The other thing I find strange, is that I'm now jealous of the people who grew up in the same place their whole lives; who belong so firmly in one town or city. Before we left, I always wanted to move around, to go all over the place (my grandmother said that I had itchy feet, and I don't think she was referring to athlete's foot). Yet now, I see (through the magic of Facebook), all these people who stayed, who are so firmly established and part of my native city, going to the parks I went to as a kid, whereas I'm not. I never thought I would have that jealousy. But then I know, if it was the other way around, if I was the one who stayed looking at the others who moved, the jealousy would be worse so ultimately, it was the right choice.

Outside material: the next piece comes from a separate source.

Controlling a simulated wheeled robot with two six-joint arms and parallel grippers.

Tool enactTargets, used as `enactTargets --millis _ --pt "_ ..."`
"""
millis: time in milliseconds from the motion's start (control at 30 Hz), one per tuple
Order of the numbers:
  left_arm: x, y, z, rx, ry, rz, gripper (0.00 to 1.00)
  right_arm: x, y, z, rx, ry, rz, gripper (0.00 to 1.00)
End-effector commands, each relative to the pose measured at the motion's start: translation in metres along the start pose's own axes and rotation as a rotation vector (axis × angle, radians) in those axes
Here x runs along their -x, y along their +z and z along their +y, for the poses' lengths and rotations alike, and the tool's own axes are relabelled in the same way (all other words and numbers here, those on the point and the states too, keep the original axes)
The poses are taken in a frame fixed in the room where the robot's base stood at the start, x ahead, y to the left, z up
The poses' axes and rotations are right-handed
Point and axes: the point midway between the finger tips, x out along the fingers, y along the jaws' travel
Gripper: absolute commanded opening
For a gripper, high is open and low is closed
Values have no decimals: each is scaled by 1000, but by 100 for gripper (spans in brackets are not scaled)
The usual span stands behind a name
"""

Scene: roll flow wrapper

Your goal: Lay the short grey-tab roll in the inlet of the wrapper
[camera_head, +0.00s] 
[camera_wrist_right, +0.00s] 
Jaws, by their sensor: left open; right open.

I suppose the other jealousy I have, is belonging so much to one place, rather than partially belonging and therefore not belonging to so many places. I no longer know what is normal, and this has been compounded by being married to a French man, who has another version of normal (like saying that there's only five continents, whereas everyone knows that there's seven. What are they teaching over there?).

The best is to just embrace it, know that I'm not alone, that there are plenty of people who have split lives, who know where to buy magazines on three continents and have friends stretched over multiple cities linked electronically, and who belong here and there and everywhere.